JAKARTA, KOMPAS.com - Potensi merebaknya kampanye bermuatan suku, agama, ras, dan antargolongan (SARA) menjadi tantangan penyelenggaraan Pilkada Serentak 2018 dan Pemilu 2019.
Menurut Direktur Eksekutif Perkumpulan untuk Pemilu dan Demokrasi (Perludem) Titi Anggraini, meluasnya kampanye bermuatan SARA ini juga akan merambah media sosial.

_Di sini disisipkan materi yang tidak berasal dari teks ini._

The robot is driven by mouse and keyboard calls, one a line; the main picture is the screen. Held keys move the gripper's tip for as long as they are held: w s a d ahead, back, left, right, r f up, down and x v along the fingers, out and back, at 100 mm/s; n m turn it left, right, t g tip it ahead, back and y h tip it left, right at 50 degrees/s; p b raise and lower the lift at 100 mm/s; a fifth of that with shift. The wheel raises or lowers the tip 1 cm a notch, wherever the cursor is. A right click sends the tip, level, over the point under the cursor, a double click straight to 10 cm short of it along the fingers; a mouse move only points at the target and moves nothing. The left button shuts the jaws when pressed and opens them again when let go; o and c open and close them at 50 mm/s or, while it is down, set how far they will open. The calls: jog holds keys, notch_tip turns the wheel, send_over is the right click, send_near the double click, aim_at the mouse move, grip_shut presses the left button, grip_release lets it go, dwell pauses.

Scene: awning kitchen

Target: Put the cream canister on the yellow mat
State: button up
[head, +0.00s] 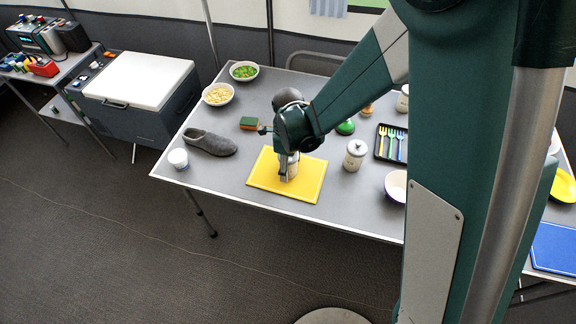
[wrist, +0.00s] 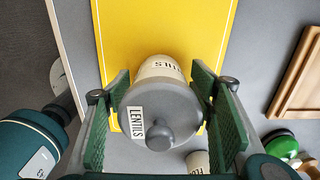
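A cream canister with a grey lid and a LENTILS label (wrist: 160,115) is between the two green fingers of my gripper (wrist: 163,100) in the wrist view. The fingers lie close along both its sides and appear shut on it. In the head view my gripper (head: 288,165) points down over the yellow mat (head: 262,178), and the canister (head: 293,171) is upright under it, partly hidden by the fingers. Its base is over the mat; I cannot tell whether it touches. The yellow mat (wrist: 160,25) also shows behind the canister in the wrist view.
Another pale canister (head: 354,156) stands right of the mat. A grey shoe (head: 209,143) and a white cup (head: 178,158) are to the left. A brush (head: 250,124) lies behind the mat. A cutlery tray (head: 391,143) and a bowl (head: 396,186) are further right.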

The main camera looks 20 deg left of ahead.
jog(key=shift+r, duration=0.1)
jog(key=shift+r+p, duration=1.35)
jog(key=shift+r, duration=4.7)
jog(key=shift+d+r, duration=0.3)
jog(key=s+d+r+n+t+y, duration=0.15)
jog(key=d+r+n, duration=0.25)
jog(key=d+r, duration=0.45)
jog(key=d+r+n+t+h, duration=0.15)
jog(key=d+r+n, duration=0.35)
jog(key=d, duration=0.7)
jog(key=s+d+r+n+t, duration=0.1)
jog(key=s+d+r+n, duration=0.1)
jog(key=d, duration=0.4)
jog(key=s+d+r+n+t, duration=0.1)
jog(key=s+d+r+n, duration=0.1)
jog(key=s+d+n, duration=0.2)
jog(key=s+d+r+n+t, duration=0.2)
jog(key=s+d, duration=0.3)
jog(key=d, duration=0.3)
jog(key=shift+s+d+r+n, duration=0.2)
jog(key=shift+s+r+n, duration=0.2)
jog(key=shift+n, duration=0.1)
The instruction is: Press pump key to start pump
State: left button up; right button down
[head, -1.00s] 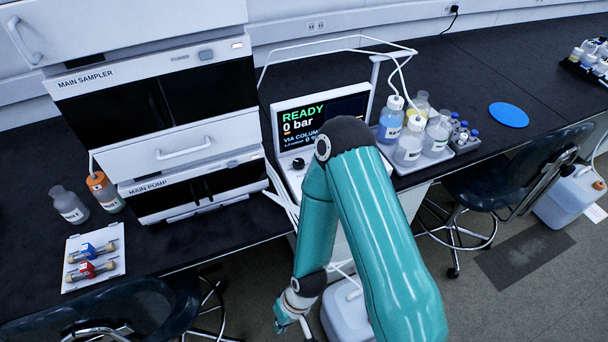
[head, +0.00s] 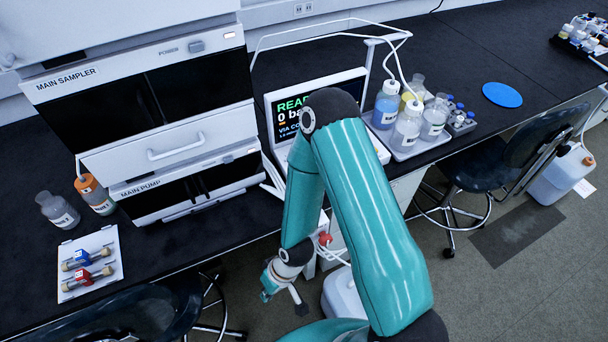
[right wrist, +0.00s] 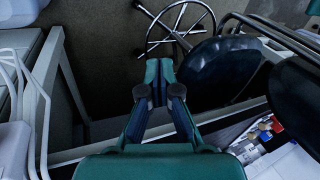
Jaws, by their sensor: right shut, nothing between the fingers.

Oleh karena itu, Titi berharap ada kolaborasi antara penyelenggara pemilu, dalam hal ini Komisi Pemilihan Umum RI (KPU RI) dan Badan Pengawas Pemilihan Umum RI (Bawaslu RI), dengan Kementerian Komunikasi dan Informatika (Kominfo).
"Menyangkut SARA ini, keberadaan Kominfo mestinya menjadi mitra KPU dan Bawaslu dalam membangun kesadaran literasi digital warga," kata Titi kepada Kompas.com, Selasa (26/12/2017).
(Baca juga: Perludem: Bawaslu Tak Bisa Sendiri Mengawasi Politisasi Isu SARA)
Titi menambahkan, Kominfo tentu saja memiliki instrumen untuk mengawasi konten yang ada di media sosial.
Di samping itu, guna mengantisipasi berita bohong (hoaks) dan fitnah yang bernuansa SARA, menurut Titi perlu disediakan saluran pengaduan warga. Menurut Titi, sampai hari ini kanal pelaporan bagi warga belum tersedia baik.
Apalagi, sambungnya, perihal keamanan dan perlindungan bagi si pelapor. Oleh karena itu, masih banyak hoaks berseliweran di media sosial.
"Menurut saya kenapa banyak hoaks atau fake news menyebar, karena terjadi pembiaran dari warga, atau sifat dan sikap permisif," ujar Titi.
"Jikapun ada yang mau ambil tindakan, belum ada kepastian atas rasa aman jika mereka melaporkan masalah tersebut," kata dia.